暴露や公表というのは効果的な暴力だと思います。暴力であってもジャーナリズムや内部告発のように隠された事実を暴くことに公益がある場合もあります。ですが、公共に悪影響を与えるような事実でなければ、事実の公表は当人の許可がいることです。

自分や相手を尊重する、その身近で具体的な例のひとつが自他のプライバシーの尊重だと私は考えています。

「先日◯◯さんと一緒に参加しました!」のように公表する人がいます。楽しかったり、自慢したかったり、動機はいろいろだと思いますが、本人に許可を取っていないならそれは勝手な行いです。他人の気持ちや事情を大切だと考えていないからできることです。

「そんな些細なこと」と思うかも知れません。ですが、自分に事情があって秘密にしておきたいと思っていたことを誰かに勝手に公表されたときにも、「そんな些細なこと」だから気にしないと思えるでしょうか。

大切なことは「秘密にしておきたい情報も相手も当人が決められる」ということです。他人のことは、自分には一切の権限がありません。そのことを肝に銘じておく必要があります。どんな形で迷惑をかけるかわかりませんし、なにより「相手を尊重すること」の基本条件だからです。

また、これは他人の情報に限ったことではありません。自分の情報を守ることにも責任があります。いきなり怒り出す必要はありませんが、勝手に公表されて困ることは事前でも事後でもはっきりと指摘するのは自分の責任です。指摘しなければ「自分の情報は軽んじて良い」と表明したことになりかねません。だから些細であっても指摘した方がよいのです。些細かどうかを決めるのは情報の当事者だからです。

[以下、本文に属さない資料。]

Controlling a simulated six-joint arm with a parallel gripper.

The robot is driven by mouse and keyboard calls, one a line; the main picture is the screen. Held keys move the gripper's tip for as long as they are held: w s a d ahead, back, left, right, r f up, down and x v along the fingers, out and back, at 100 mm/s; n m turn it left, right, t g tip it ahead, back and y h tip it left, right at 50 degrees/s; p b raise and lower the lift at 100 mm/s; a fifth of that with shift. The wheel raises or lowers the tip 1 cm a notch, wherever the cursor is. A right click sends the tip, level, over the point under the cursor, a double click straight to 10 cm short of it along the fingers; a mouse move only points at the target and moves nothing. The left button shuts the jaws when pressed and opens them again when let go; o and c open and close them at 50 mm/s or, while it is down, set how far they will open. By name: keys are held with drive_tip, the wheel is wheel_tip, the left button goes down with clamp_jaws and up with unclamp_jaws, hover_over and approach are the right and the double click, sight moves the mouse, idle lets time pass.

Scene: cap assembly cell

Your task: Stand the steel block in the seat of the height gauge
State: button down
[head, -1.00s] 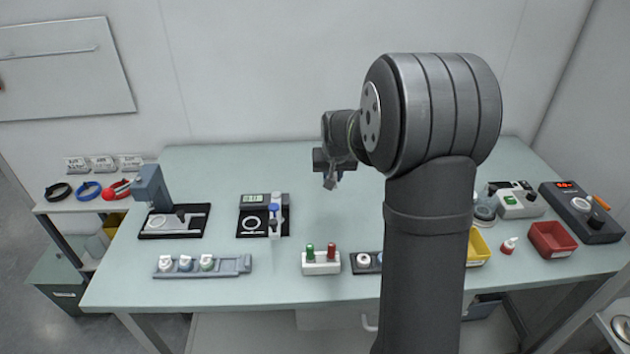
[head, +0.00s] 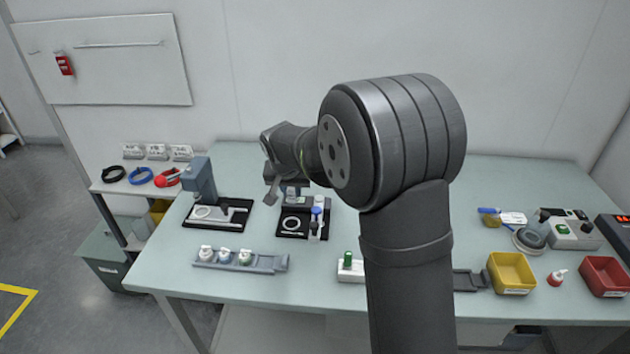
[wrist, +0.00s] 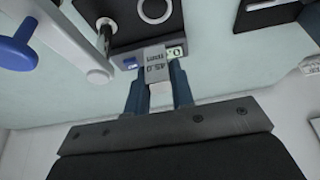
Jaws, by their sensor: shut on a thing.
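The steel block (wrist: 155,66) is a light grey block with a printed "45.0" on its face. In the wrist view my gripper (wrist: 158,90) has its two blue fingers shut on it. The height gauge (head: 290,232) has a black base, a white ring, a small display and a blue-knobbed post. In the head view my gripper (head: 272,192) is above the back left of the gauge. In the wrist view the gauge base (wrist: 122,38) lies beyond the block, which partly covers the display. The block is apart from the white ring (wrist: 155,10).
A grey-blue stand (head: 201,180) on a black base is left of the gauge. A grey rack (head: 268,263) with several small capped pieces is in front. Yellow (head: 511,270) and red (head: 605,274) bins are at right.

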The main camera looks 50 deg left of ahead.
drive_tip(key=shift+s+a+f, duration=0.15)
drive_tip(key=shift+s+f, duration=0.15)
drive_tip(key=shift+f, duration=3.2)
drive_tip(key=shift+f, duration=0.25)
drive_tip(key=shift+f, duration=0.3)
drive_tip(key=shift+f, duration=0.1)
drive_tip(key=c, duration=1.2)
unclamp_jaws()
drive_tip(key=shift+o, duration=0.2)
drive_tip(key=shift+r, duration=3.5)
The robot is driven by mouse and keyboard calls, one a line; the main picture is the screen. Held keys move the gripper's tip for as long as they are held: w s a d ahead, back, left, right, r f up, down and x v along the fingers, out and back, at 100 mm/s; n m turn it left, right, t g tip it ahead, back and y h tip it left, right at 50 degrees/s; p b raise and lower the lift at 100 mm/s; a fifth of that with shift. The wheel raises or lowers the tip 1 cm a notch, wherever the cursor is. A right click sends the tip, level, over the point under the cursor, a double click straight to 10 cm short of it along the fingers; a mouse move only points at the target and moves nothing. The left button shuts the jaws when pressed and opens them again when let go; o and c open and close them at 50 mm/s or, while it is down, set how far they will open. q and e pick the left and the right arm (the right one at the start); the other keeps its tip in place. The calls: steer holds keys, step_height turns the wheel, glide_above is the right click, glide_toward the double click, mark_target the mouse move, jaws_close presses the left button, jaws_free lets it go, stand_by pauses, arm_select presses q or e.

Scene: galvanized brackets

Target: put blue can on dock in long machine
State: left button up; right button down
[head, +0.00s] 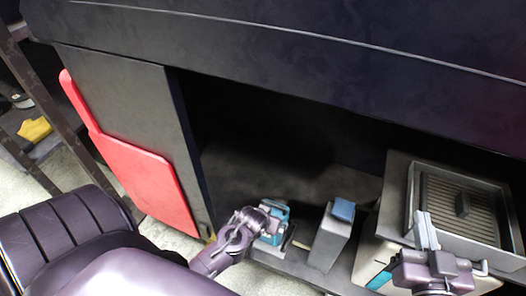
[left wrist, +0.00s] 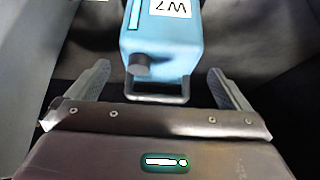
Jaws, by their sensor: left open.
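The blue can (left wrist: 160,35) has a white W7 label, a dark round cap and a dark handle loop. In the left wrist view it lies between and just beyond the fingers of my left gripper (left wrist: 159,72), which is open. In the head view the can (head: 277,224) is partly hidden by my left gripper (head: 268,213), at the opening of the long dark machine (head: 120,100). I cannot make out the dock for certain. My right gripper (head: 438,250) is at the lower right, in front of a grey tray unit; whether its fingers are apart is unclear.
A grey block with a blue top (head: 343,209) stands just right of the can. A grey ribbed tray (head: 412,192) is farther right, with a white and teal item (head: 380,280) below it. A red panel (head: 150,180) leans at the left. The machine's recess is dark.

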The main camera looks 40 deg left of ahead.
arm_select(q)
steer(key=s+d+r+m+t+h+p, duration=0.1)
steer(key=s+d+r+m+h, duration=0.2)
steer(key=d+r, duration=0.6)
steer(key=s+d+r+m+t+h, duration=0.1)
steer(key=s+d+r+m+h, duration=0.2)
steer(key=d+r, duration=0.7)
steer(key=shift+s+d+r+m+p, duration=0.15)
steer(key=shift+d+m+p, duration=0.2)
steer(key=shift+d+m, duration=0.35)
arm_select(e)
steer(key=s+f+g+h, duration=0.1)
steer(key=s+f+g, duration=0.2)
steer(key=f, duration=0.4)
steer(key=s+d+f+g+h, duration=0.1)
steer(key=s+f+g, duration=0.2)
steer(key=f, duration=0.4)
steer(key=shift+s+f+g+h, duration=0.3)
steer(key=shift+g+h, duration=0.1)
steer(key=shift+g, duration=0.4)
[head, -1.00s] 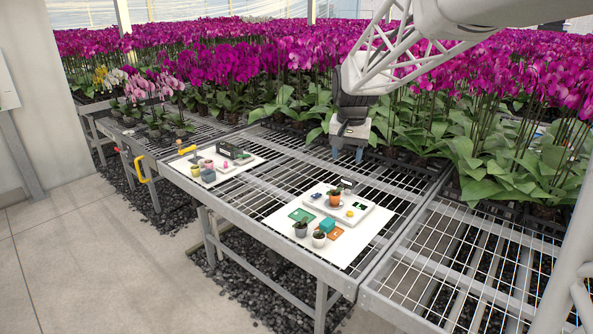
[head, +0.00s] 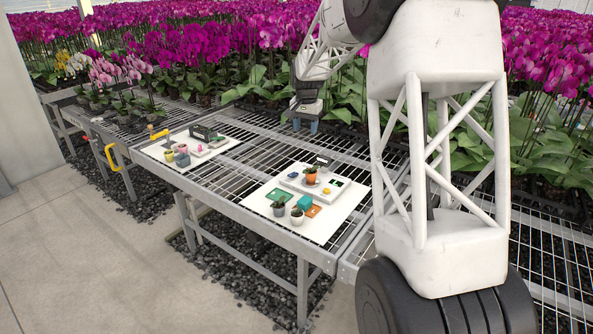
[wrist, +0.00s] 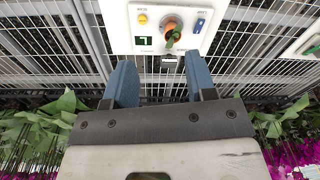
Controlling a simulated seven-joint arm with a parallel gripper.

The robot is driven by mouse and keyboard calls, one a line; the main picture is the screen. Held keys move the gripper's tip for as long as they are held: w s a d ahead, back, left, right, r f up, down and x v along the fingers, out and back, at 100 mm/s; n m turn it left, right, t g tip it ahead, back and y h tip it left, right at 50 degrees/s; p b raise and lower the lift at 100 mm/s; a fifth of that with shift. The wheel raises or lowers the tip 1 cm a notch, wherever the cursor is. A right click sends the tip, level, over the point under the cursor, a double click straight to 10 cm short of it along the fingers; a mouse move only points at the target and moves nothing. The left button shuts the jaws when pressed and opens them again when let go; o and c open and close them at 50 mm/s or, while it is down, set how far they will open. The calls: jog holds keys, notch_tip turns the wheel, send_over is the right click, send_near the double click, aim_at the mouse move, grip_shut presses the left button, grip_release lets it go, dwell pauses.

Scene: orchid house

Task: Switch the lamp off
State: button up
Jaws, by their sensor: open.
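A white raised panel (head: 302,185) stands on a white board on the mesh bench; the wrist view shows it from above. It carries a blue switch (wrist: 199,25), a yellow knob (wrist: 142,19), a dark display with a lit green mark (wrist: 144,41) and an orange pot with a plant (wrist: 170,25). A small grey part (wrist: 169,62) sits at the panel's edge; I cannot tell whether it belongs to a lamp. No lamp is clearly recognisable. My gripper (head: 305,125) is open and empty above the mesh behind the panel. Its two blue fingers show in the wrist view (wrist: 161,80).
Two small pots (head: 297,216), a teal block (head: 304,202), a green square and an orange square lie in front of the panel. Another white board (head: 165,156) with pots stands farther left. Dense orchids (head: 250,50) line the back. Bare mesh (head: 240,165) separates the boards.

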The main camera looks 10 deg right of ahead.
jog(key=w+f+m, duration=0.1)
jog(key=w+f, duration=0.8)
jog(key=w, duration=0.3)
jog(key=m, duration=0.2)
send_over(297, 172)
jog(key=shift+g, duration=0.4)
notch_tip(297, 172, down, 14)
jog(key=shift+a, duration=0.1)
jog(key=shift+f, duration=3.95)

いかに自分は良識がある人間だと思っていても、考えていないことは行動で示せません。実際の行動で尊重できないのです。自分のなりたい人間像に近づくためにも、自分自身に誇りを持つためにも、言行を一致させて他人から信用されるためにも、よくよく考えてから発言したり行動したりしなければならないのです。でもこれが難しい。

哲学や対話の具体的な実践のひとつは、よく考えてから話すことの重要性を理解していくことかも知れないと最近思います。これができないなら、哲学も対話もできているとは言い難いように思うのです。

よく考えてから話すことの重要性は、自分や他人を大切にする意思があれば必ず大きな意味を持つでしょう。自分や他人が大切なら「その大切さを守りたい」と思うはずで、その守る手段として欠かせないことですから。